Your task is to copy every line of the records below that contains "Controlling".

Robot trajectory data
□ □ □ □ □ □ □

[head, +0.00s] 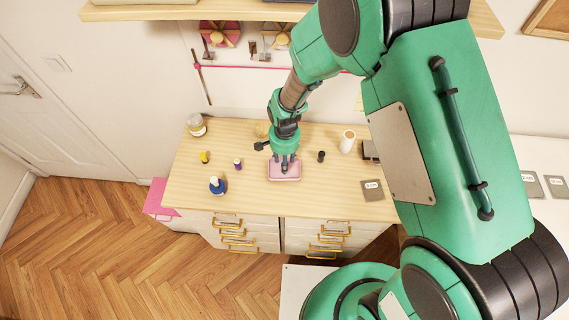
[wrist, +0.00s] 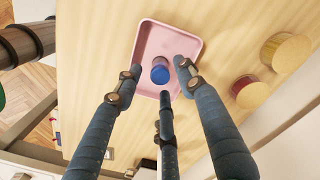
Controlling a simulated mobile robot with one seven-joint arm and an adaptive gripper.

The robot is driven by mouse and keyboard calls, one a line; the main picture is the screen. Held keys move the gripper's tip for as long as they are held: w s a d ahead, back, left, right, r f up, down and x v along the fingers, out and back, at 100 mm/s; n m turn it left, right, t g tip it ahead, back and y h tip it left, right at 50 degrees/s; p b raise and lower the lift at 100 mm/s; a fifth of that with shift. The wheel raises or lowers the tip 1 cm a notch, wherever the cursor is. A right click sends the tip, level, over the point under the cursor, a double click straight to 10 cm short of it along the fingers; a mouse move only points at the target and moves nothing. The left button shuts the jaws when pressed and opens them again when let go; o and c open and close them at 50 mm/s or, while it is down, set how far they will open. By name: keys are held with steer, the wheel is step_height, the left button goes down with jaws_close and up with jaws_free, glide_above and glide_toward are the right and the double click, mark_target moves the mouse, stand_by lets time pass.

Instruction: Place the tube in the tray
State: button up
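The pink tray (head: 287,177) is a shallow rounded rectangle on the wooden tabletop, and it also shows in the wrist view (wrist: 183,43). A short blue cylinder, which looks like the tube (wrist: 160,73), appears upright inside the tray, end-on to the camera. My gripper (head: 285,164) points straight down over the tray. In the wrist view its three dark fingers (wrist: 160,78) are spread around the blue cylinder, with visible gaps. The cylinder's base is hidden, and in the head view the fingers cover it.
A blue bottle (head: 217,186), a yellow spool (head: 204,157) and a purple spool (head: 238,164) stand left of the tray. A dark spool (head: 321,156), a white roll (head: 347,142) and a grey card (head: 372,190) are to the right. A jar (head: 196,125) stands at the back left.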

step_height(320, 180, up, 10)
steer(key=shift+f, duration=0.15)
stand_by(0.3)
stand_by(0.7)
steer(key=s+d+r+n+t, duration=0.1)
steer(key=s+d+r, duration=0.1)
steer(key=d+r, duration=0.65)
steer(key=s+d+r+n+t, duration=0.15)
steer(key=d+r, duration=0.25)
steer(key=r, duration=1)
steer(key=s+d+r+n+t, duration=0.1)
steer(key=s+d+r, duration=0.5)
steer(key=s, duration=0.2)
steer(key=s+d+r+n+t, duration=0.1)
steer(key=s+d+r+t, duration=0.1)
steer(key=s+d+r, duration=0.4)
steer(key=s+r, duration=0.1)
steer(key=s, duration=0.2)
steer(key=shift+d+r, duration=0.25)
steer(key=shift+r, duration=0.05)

□ □ □ □ □ □ □

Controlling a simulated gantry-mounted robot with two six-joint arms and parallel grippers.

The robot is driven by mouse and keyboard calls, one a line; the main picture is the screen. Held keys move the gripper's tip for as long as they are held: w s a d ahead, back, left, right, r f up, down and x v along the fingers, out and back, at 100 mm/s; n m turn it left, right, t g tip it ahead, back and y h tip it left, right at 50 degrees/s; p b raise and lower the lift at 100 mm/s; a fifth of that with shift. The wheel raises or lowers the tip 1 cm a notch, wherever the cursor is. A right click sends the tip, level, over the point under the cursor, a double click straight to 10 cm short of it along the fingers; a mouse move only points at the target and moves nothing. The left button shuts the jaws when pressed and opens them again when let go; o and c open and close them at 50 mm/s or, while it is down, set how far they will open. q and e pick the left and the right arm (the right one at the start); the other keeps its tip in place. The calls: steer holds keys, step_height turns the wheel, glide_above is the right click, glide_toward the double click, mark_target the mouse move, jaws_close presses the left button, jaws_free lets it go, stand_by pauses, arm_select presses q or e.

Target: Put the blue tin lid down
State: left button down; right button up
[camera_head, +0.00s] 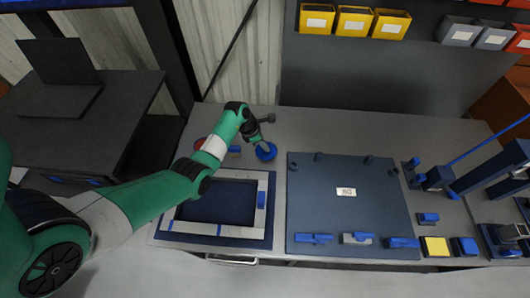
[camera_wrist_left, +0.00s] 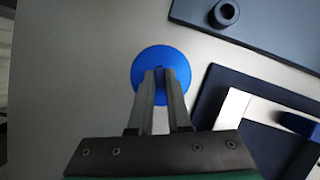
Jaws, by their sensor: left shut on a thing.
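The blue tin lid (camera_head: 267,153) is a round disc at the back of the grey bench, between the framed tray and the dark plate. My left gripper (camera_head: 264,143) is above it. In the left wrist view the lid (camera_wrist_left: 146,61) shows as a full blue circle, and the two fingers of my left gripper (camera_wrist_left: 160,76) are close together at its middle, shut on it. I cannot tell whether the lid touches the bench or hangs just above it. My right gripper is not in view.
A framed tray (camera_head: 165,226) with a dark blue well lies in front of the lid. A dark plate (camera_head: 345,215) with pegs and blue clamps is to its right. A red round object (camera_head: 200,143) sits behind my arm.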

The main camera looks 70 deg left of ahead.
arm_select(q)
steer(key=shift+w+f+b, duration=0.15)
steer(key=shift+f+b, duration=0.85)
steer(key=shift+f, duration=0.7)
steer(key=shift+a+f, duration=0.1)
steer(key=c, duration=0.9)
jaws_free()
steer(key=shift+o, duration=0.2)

□ □ □ □ □ □ □

FULL OUTPUT:
Controlling a simulated mobile robot with one seven-joint arm and an adaptive gripper.
Controlling a simulated gantry-mounted robot with two six-joint arms and parallel grippers.

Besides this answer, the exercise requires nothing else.